Start with the line that contains "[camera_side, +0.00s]" and end with the line that contains "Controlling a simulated"; retype those lines and the ones between them exactly, without any pictures.

# start of Material provided

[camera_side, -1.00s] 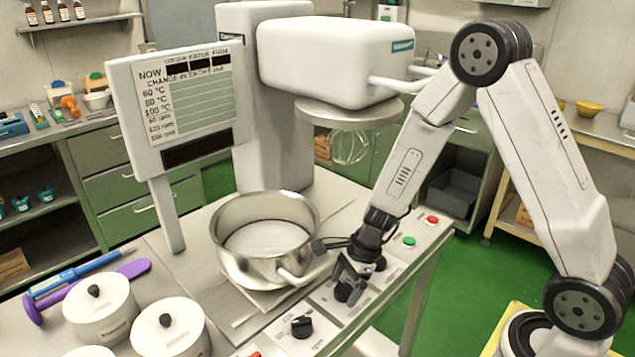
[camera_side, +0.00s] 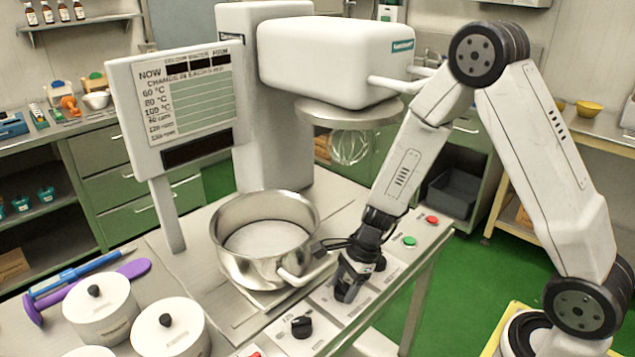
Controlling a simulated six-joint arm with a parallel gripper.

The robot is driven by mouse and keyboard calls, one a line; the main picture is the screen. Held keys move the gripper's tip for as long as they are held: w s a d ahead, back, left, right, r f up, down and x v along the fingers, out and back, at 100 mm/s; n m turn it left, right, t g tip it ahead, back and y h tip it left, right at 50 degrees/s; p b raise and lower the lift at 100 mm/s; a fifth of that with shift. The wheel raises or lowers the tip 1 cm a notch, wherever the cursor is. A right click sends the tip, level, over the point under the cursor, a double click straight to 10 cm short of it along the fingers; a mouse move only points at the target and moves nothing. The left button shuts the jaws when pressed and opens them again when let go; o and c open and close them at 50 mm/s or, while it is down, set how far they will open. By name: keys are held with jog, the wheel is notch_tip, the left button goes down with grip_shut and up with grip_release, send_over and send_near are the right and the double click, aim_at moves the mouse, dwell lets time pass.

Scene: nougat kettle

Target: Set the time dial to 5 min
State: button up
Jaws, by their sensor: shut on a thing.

# end of Material provided

- **Solution to this task**
[camera_side, +0.00s] 
Controlling a simulated six-joint arm with a parallel gripper.

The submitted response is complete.